Für viele Menschen, stellt das Opfer-sein eine Schwäche da. Sicherlich ist man in Situationen, in denen man zum Opfer wird, oft schwächer (und sei es nur eine körperliche Unterlegenheit) als der Angreifer. Ist diese Tatsache aber denn etwas, was man dem Opfer vorwerfen könnte?
Tante Wiki erklärt den Begriff Opfer wie folgt: „Drittens hat „Opfer“ auch ein semantisches Feld, in dem es darum geht, dass jemand durch jemanden oder durch etwas Schaden erleidet oder umkommt, etwa das „Opfer“ eines Verkehrsunfalls oder einer Lawine wird, oder dass Menschen „Opfer des Faschismus“ oder eines anderen gewalttätigen Regimes werden.“
Wenn mich jemand angreift und dabei psychisch und/oder körperlich verletzt, dann ist doch die Beschreibung, dass ich Schaden erlitten habe, durchaus treffend. In welcher Weise sagt die Beschreibung, dass ich Schaden erlitten habe, irgendwas über meine Persönlichkeit aus? Wie kommt es dazu, dass so viele Menschen bei dem Begriff „Opfer“ in Abwehrhaltung geraten oder es sogar als Beschimpfung benutzen?

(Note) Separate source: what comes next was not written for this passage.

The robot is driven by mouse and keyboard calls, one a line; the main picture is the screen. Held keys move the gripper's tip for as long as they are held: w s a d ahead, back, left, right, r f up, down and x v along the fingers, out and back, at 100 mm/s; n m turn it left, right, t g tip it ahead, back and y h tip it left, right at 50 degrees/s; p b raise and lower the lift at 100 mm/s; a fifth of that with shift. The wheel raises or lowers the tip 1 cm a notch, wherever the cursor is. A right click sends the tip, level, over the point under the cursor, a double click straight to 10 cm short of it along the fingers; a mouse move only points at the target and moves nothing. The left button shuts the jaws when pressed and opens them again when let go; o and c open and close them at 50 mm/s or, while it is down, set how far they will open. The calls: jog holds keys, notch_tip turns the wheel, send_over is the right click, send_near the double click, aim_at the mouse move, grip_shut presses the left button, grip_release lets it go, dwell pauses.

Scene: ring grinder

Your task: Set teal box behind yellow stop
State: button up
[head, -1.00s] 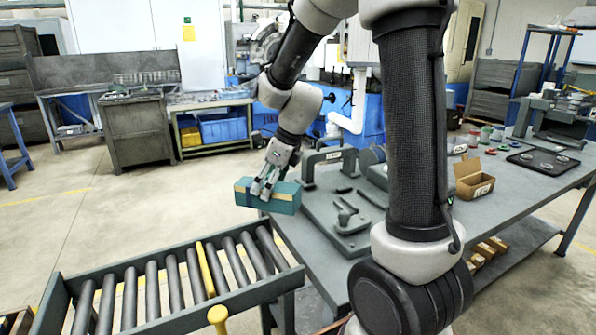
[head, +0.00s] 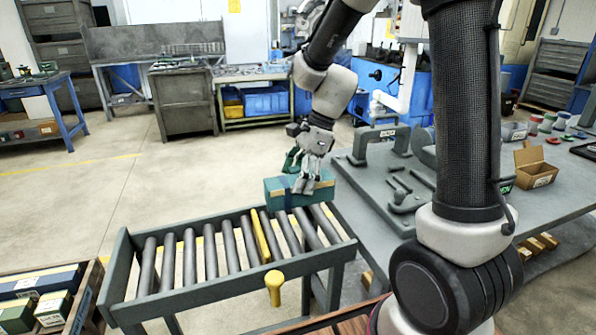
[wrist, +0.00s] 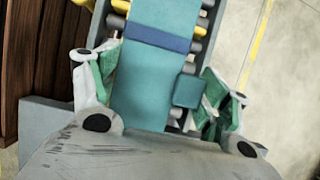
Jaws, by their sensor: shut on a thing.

Wenn jemand sich dazu entschließt mir Schaden zu zufügen, dann sagt das doch nichts über mich, sondern eher was über ihn aus. Trotzdem hör ich den Begriff „Täter“ nie als Schimpfwort, das Wort „Opfer“ hingegen schon.
Ich weiß, dass viele Opfer das Wort „Betroffene“ vorziehen, und ich versuche mich auch weitesgehend danach zu richten (auch wenn mir noch immer mal wieder das Wort „Opfer“ rausrutscht). Opfer impliziert, dass ich in einer Situation die passive Leidempfängerin war, dass ich keine Kontrolle oder Macht über die Situation hatte. Diese Vorstellung der Kontroll- und Machtlosigkeit ist für viele unertragbar, daher scheint es einfacher zu sagen, man sei „betroffen“ gewesen. Dazu kommt die gesellschaftliche Wahrnehmung und Wertung des Opferbegriffs. Aber auch hier, genauso wie bei manch anderen absurden „Beleidigungen“ (z.B. behindert, schwul, Mädchen, krank usw.), seh ich das Problem nicht in dem Begriff an sich, sondern darin wie die Gesellschaft mit dem Begriff umgeht und ihm umwertet. Opfer ist erstmal eine neutrale Beschreibung für eine Situation in der man durch jemanden oder etwas Schaden erlitten hat. Da die Gesellschaft aber so eine Angst vor Schwäche hat, bzw. davor sich in irgendeiner Form verletzbar zu machen, ist der Begriff zu einem Schimpfwort verkommen.
Dass ich in einer Situation zum Opfer geworden bin, sagt nichts über meinen Charakter aus. Ich muss nicht mein ganzes Leben lang machtlos bleiben, und zum Opfer geworden zu sein, definiert mich und mein Wesen auch nicht.

Gerade im Bezug zu sexuellen Belästigungen oder feministischen Themen im Allgemeinen (sehr gut beobachtbar gewesen während der Sexismusdebatte letztes Jahr), muss frau sich oft anhören „ihr macht doch alle Frauen zu Opfern“ oder „macht dich nicht selbst zum Opfer“. Gerade den letzten Satz empfinde ich als sehr ignorant und verhöhnend. Man kann sich schon per Defnition nicht selbst zum Opfer machen. Und überhaupt, wieso sollte das jemand wollen? Niemand ist gerne Opfer. Opfer-sein bedeutet Machtlosigkeit, fehlende Kontrolle über eine Situation, und einen erlittenen Schaden. Dazu kommt die gesellschaftliche Stigmatiserung von Opfern. Wieso sollte sich das irgendjemand freiwillig aussuchen? Das macht absolut keinen Sinn.



Wir müssen weg kommen von dem Gedanken, es sei beschämend Opfer zu sein oder Schwächen zu haben/zeigen. Jeder Mensch hat Schwächen, das ist ganz natürlich und keine Wertung über den Charakter eines Menschen.
Einen Schaden zu erleiden, also in einer Situation ein Opfer zu sein, sagt nichts, aber auch gar nichts über den Charakter eines Menschen aus. Dass ich einer Aktion ausgesetzt war, definiert mich nicht, sondern sagt nur was über den Akteur aus. Es gibt keinen Grund, sich dafür zu schämen zum Opfer geworden zu sein.